[FFmpeg-devel] [PATCH] mmx implementation of vc-1 inverse transformations

Mon Jun 30 05:07:39 CEST 2008

On Sat, Jun 28, 2008 at 12:31:41PM +0200, Victor Pollex wrote:
> Michael Niedermayer schrieb:
>> On Sun, Jun 22, 2008 at 03:21:53PM +0200, Victor Pollex wrote:
>>   
>>> Michael Niedermayer schrieb:
>>>     
>>>> On Sat, Jun 21, 2008 at 03:37:44PM +0200, Victor Pollex wrote:
>>>>         
>>>>> Hi,
>>>>> as in subject.
>>>>>
>>>>> Victor Pollex
>>>>>             
>>>>         
>>>>> Index: libavcodec/i386/vc1dsp_mmx.c
>>>>> ===================================================================
>>>>> --- libavcodec/i386/vc1dsp_mmx.c	(Revision 13854)
>>>>> +++ libavcodec/i386/vc1dsp_mmx.c	(Arbeitskopie)
>>>>> @@ -1,6 +1,7 @@
>>>>>  /*
>>>>>   * VC-1 and WMV3 - DSP functions MMX-optimized
>>>>>   * Copyright (c) 2007 Christophe GISQUET <christophe.gisquet at free.fr>
>>>>> + * Copyright (c) 2008 Victor Pollex
>>>>>   *
>>>>>   * Permission is hereby granted, free of charge, to any person
>>>>>   * obtaining a copy of this software and associated documentation
>>>>> @@ -467,7 +468,609 @@
>>>>>  DECLARE_FUNCTION(3, 2)
>>>>>  DECLARE_FUNCTION(3, 3)
>>>>>  +#define LOAD_4X4(stride,base,in)\
>>>>> +    "movq 0*"#stride"+"#base#in", %%mm0\n\t"\
>>>>> +    "movq 1*"#stride"+"#base#in", %%mm1\n\t"\
>>>>> +    "movq 2*"#stride"+"#base#in", %%mm2\n\t"\
>>>>> +    "movq 3*"#stride"+"#base#in", %%mm3\n\t"
>>>>>             
>>>> duplicate of LOAD4
>>>>         
>>> the only LOAD4 I found is in dsputilenc_mmx.c and has a fixed stride of 
>>> 8, but I also need a stride of 16. If I missed something give me a hint.
>>>     
>>
>> LOAD4 does load 4 your LOAD_4X4 loads 4, they have slightly different 
>> things
>> that are hardcoded and that are settable through arguments.

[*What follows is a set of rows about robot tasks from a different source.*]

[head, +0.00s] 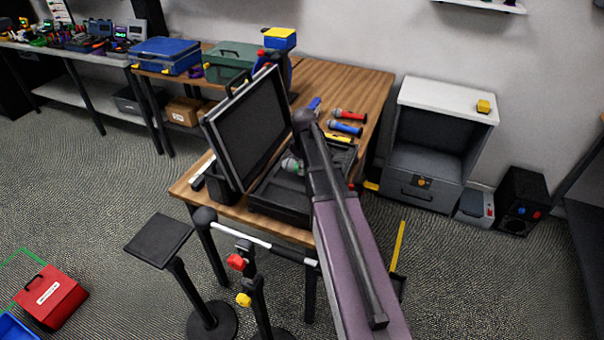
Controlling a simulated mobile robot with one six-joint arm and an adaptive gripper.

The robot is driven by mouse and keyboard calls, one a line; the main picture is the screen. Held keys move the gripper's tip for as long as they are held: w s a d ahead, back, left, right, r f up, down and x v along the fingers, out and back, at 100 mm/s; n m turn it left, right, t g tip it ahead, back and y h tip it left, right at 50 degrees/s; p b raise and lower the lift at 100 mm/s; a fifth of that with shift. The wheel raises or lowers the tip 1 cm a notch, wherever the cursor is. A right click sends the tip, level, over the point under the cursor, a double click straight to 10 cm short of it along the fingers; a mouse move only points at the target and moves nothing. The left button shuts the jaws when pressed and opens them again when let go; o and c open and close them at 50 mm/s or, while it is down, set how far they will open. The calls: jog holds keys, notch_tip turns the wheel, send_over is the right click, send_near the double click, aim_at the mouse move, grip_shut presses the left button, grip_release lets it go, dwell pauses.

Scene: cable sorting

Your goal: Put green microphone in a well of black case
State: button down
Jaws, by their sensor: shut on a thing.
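The green microphone (299,169), with a grey head, shows in the head view at the black case, left of my arm. Its right part is hidden behind the arm. The black case (268,203) stands open on the near part of the wooden table, its lid (243,128) raised on the left. I cannot tell whether the microphone is above a well or inside one. My arm crosses in front of the case and covers its right side. My gripper cannot be made out, so its hold on the microphone is hidden.
Red (350,114), blue (346,129) and yellow (338,138) microphones lie on the wooden table (335,78) behind the case. A blue case (165,56) and a green case (230,57) stand at the back left. Stands (207,315) rise in front of the table.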

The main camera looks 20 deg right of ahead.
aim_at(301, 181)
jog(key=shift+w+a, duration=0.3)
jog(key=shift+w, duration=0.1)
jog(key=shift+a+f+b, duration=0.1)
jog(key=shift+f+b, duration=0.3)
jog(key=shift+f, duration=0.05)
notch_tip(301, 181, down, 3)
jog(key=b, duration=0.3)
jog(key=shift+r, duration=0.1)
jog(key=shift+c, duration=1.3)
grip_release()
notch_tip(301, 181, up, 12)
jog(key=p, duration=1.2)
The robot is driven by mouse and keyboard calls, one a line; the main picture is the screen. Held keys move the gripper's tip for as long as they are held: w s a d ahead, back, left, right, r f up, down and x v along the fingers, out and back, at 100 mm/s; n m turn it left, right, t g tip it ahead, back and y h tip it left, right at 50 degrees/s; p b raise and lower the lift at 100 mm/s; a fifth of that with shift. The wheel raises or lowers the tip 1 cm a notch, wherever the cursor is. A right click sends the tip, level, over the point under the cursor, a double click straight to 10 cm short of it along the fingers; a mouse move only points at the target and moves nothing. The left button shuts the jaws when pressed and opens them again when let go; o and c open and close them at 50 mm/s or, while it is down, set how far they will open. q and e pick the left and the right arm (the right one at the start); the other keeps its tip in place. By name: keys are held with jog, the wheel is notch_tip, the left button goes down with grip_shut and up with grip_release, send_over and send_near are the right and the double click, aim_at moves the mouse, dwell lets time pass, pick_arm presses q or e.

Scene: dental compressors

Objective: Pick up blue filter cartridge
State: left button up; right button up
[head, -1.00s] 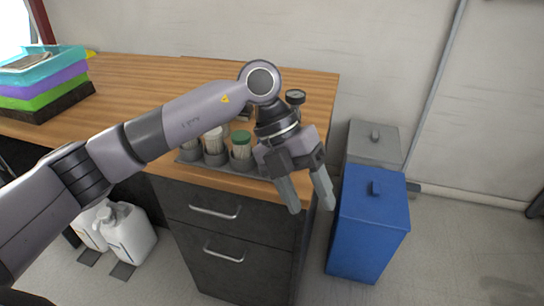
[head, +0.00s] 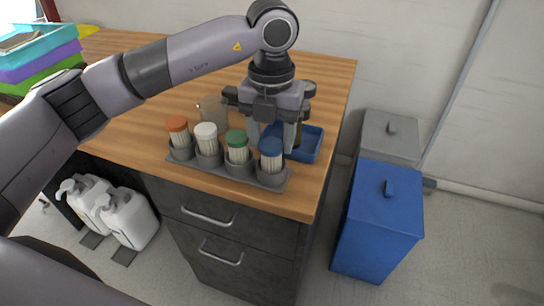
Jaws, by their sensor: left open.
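The blue-capped filter cartridge (head: 270,155) stands upright in the rightmost cup of a grey holder (head: 213,170) on the wooden counter. Green-capped (head: 237,147), white-capped (head: 206,138) and orange-capped (head: 179,132) cartridges stand to its left in the same holder. My left gripper (head: 271,138) is open and points down, its fingers just behind and above the blue cap. One finger shows left of the cartridge and one to its right. I cannot tell whether they touch it. My right gripper is not in view.
A blue tray (head: 309,145) lies just right of the cartridge, partly hidden by the gripper. A clear jar (head: 213,108) stands behind the holder. Stacked coloured trays (head: 40,60) are at the far left. Blue (head: 378,220) and grey (head: 390,137) bins stand on the floor to the right.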

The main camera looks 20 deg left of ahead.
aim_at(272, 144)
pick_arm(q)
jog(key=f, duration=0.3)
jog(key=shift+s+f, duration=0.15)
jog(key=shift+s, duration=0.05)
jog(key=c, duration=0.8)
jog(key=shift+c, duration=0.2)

This doesnt 
>> make
>> them less duplicates of each other. Simply add stride to the exsting LOAD4
>> (in a seperate patch!) and use it.
>>
>>   
> attached patch which moves the macros from dsputilenc_mmx.c to 
> dsputil_mmx.h
>> [...]
>>   
>>>>> +/*
>>>>> +    precondition:
>>>>> +        r0 = row0/col0
>>>>> +        r1 = row1/col1
>>>>> +        r2 = row2/col2
>>>>> +        r3 = row3/col3
>>>>> +
>>>>> +    postcondition:
>>>>> +        r0 = col0/row0
>>>>> +        r1 = col1/row1
>>>>> +        r2 = col2/row2
>>>>> +        r3 = col3/row3
>>>>> +        t0 = undefined
>>>>> +*/
>>>>> +#define TRANSPOSE_4X4(r0,r1,r2,r3,t0)\
>>>>> +    "movq      "#r2", "#t0"\n\t"\
>>>>> +    "punpcklwd "#r3", "#r2"\n\t"\
>>>>> +    "punpckhwd "#r3", "#t0"\n\t"\
>>>>> +    \
>>>>> +    "movq      "#r0", "#r3"\n\t"\
>>>>> +    "punpcklwd "#r1", "#r0"\n\t"\
>>>>> +    "punpckhwd "#r1", "#r3"\n\t"\
>>>>> +    \
>>>>> +    "movq      "#r0", "#r1"\n\t"\
>>>>> +    "punpckldq "#r2", "#r0"\n\t"\
>>>>> +    "punpckhdq "#r2", "#r1"\n\t"\
>>>>> +    \
>>>>> +    "movq      "#r3", "#r2"\n\t"\
>>>>> +    "punpckldq "#t0", "#r2"\n\t"\
>>>>> +    "punpckhdq "#t0", "#r3"\n\t"
>>>>>             
>>>> duplicate of TRANSPOSE4
>>>>         
>>> basically yes, but here the output registers are the same and in the same 
>>> order as the input registers and with TRANSPOSE4 the input registers are 
>>> a, b, c, d and the output registers are a, d, t, c according to the 
>>> comments. If I feel like i could try to rewrite part of the code to use 
>>> TRANSPOSE4, but I rather try to rewrite it so that I don't need to 
>>> transpose it in the first place.
>>>     
>>
>> Its entirely your decission on how to solve it as long as the solution is
>> optimal speed/size/readbility wise. But i will not approve a
>> patch that adds duplicated code (like TRANSPOSE4 / TRANSPOSE_4X4) when it
>> is avoidable
>>
>>   
> attached patch which now uses TRANSPOSE4, LOAD4, STORE4. I tried to write a 
> 4x4 row transformation without the need to transpose, but it ended up being 
> slower.
>> [...]
>>   
>>>>> +static void vc1_inv_trans_8x8_mmx(DCTELEM block[64])
>>>>> +{
>>>>> +    DECLARE_ALIGNED_16(int16_t, temp[64]);
>>>>> +    asm volatile(
>>>>> +    TRANSFORM_8X4_ROW(0x00, (%0), %1)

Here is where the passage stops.